Abstract

Like many other coastal systems across the world, the Coorong lagoonal ecosystem (South Australia) has degraded over the last 100 years; in this case as a result of extensive regulation and diversions of water across the Murray-Darling Basin following European settlement. To evaluate whether the sources of organic matter (OM) supporting its food-web have changed since the inception of water management and barrage construction, sedimentary OM was characterised in cores spanning the Coorong’s salinity gradient at depths representative of the last 100 years over which the management alterations to river and estuarine flow were most marked. Detailed 210Pb, 137Cs and Pu dating in conjunction with palaeolimnological data (Pinus pollen) allowed for the reconstruction of the timing of substantial changes observed in the composition of the OM, most of which occur during the early 1950s, concurrent with management-related variations in water flow and salinity. Negative shifts in δ13C of up to 8.3‰ in the 2–10 and <2 μm fractions after the 1950s suggest a pronounced alteration in biogeochemical cycling or in the origin of OM. Elemental ratios and δ13C values of potential sources are inconclusive as to the cause of these biogeochemical changes. However, 13C-NMR spectra of the sediments suggest that degraded phytoplankton constitutes a large proportion of today’s OM and also reveal that an OM source rich in lignin was present prior to the 1950s.
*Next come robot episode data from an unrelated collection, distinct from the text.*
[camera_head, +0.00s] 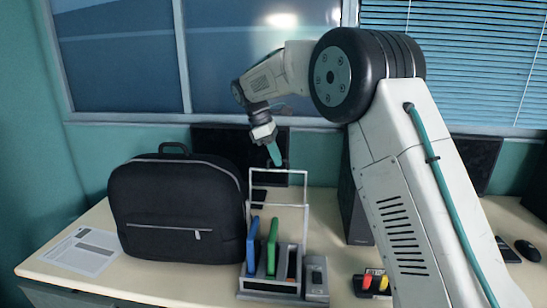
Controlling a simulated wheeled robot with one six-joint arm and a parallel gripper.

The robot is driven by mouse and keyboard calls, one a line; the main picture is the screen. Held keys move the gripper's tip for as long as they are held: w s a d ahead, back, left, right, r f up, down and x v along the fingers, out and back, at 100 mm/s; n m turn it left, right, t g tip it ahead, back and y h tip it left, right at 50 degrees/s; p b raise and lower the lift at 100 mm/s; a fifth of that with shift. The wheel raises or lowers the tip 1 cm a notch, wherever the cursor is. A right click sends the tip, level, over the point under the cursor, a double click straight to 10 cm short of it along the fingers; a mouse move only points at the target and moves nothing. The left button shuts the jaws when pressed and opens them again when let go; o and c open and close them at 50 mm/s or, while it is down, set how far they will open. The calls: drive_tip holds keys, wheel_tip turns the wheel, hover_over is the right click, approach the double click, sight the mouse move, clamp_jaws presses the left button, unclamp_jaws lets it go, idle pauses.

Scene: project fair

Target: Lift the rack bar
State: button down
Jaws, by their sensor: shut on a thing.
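The rack (271,288) stands on the desk, a grey holder with upright slots. A blue item (253,245) and a green item (272,246) stand in its slots, and a darker slot with a bit of orange is to their right. The pale rack bar (295,171) is a thin frame rising above the rack, with a top bar and a lower crosspiece. My gripper (275,158) reaches down from above with teal fingers and is shut on the top bar near its middle. The exact contact is small and partly hidden.
A black backpack (175,208) stands close on the left, with a paper sheet (80,250) beyond it. A dark computer tower (355,200) is at the right. A small holder with red and yellow pieces (372,284) sits front right. Monitors and a window are behind.

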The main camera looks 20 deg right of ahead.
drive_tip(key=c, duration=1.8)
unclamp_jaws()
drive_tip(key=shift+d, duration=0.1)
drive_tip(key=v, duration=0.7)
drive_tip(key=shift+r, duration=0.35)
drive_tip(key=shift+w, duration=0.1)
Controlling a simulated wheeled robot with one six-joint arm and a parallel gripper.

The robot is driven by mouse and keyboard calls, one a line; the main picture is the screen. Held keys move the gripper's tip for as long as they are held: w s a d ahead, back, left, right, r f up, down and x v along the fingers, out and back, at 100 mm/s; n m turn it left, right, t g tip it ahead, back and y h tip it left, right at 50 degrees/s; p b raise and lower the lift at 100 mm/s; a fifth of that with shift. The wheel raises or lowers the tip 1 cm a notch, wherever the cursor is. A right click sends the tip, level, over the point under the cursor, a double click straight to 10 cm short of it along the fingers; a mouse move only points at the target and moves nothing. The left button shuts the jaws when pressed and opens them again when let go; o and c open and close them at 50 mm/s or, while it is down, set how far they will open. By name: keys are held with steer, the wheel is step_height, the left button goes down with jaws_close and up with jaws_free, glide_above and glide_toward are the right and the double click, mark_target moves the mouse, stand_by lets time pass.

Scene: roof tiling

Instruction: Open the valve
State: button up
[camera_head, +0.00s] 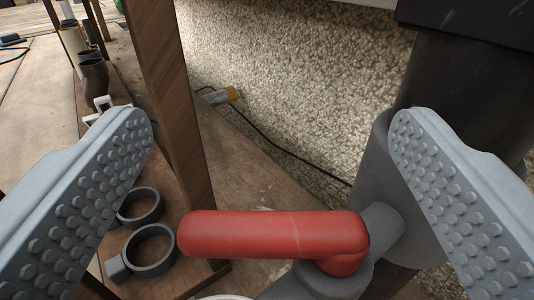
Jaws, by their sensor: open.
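The valve has a red lever handle (265,234) that lies roughly level across the picture, pointing left from its pivot. It joins a grey valve body (377,225) on a vertical grey pipe at the right. My gripper (272,135) is open, with one studded grey finger on the left and one on the right. The handle shows low between the two fingers, and nothing is gripped. The right finger hides part of the pipe. Whether either finger touches the valve cannot be told.
A brown wooden post (170,90) stands left of centre, behind the left finger. Grey pipe rings (150,250) lie on a wooden shelf at lower left. A rough stucco wall (300,80) stands behind. A black cable (290,152) with a yellow-tipped connector lies along its foot.

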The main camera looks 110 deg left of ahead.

The high δ13C (−18.3‰) and low C/N (7.5) signatures of the lignin-bearing sediments are inconsistent with a C3 terrestrial OM source and instead suggest that the lignin-bearing seagrass Ruppia megacarpa (δ13C of −13‰) contributed to a large degree to the sediment of the North Lagoon. R. megacarpa once was abundant in the North Lagoon but today has all but vanished from the system. Thus, only through a combination of isotopic and spectroscopic techniques was it possible to effectively decipher the changes in the composition of OM deposited throughout the Coorong over space and time. These results have important implications for research in estuarine OM dynamics in other geographic locations. Specifically, utilising complementary analytical techniques may sometimes be essential in reliably determining OM sources and processes in estuaries and lagoons.